PHYSICAL PROTECTION AND NUCLEAR SAFETY- SYNERGIES AND DIFFERENCES

Year
2002
Author(s)
Robert Venot - Institut de Radioprotection et de Sûreté Nucléaire
Abstract
For the objectives of nuclear safety, various sets of accidental sequences are set up and taken into account in safety studies of a facility. The aim of these studies is to give confidence that its operation presents a sufficiently low-level risk, deemed acceptable for personnel, the public and the environment. Accidental sequences could come from failure of a piece of equipment, internal hazards (missiles from inside the containment area, results of piping breaks, turbogenerator bursting, load dropping, fire, internal flooding etc…) or external hazards (earthquake, aircraft crashes, industrial environment, floods etc).
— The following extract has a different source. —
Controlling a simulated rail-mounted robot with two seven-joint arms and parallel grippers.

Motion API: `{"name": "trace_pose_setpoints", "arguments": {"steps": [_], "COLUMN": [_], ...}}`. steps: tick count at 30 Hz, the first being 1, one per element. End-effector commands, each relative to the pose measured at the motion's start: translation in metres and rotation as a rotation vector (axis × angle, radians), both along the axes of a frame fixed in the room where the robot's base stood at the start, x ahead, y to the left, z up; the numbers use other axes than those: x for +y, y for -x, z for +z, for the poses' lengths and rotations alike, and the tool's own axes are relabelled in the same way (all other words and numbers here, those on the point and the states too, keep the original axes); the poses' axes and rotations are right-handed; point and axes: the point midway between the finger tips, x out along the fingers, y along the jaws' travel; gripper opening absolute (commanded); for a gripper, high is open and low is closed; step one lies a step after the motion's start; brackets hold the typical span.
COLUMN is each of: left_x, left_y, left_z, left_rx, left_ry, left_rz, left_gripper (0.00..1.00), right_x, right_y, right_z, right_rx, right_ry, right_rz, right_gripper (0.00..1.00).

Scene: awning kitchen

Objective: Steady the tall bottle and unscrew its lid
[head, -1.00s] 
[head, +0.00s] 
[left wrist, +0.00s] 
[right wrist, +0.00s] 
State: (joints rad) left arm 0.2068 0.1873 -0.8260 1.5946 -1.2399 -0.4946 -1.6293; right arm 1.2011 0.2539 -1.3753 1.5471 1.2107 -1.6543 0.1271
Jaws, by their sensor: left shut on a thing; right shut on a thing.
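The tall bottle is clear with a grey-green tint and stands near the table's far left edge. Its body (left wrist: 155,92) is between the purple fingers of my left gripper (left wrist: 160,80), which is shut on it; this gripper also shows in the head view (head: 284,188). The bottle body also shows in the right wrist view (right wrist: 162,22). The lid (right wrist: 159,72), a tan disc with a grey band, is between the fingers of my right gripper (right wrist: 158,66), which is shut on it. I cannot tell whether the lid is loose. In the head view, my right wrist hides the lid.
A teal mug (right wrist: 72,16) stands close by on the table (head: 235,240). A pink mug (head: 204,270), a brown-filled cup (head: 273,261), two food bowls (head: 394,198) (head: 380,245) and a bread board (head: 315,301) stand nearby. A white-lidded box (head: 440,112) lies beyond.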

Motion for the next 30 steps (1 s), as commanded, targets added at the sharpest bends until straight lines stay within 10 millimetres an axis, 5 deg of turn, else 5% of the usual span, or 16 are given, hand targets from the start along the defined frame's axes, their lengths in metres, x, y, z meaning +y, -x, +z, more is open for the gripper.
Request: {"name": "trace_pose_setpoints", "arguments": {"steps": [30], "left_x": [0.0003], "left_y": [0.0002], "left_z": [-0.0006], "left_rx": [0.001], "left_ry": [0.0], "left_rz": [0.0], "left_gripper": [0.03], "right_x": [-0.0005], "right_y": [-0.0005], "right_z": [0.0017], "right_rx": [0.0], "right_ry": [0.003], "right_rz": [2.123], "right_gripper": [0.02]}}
Another set of accidental sequences could occur when considering the State’s Design Basis Threat and it has to be checked if these sequences are already covered by the nuclear safety case or if the operator has to take additional provisions to protect the facility. Many of the provisions taken to cope with accidental sequences coming from the failures and hazards above could be useful to cope with accidental sequences coming from sabotage. Some of the sequences coming from these other sets of accidental sequences, which are not studied as safety concerns, have to be analysed. Potential conflicting requirements, resulting from nuclear safety and physical protection considerations, should be carefully analysed to ensure that they do not jeopardize nuclear safety or nuclear security, including emergency conditions. More generally it is shown that there are fundamental principles, most of them must be present in the safety field and the physical protection field namely the defence in depth concept. This paper shows, with various examples how the nuclear safety provisions contribute significantly to the protection against sabotage of nuclear facilities.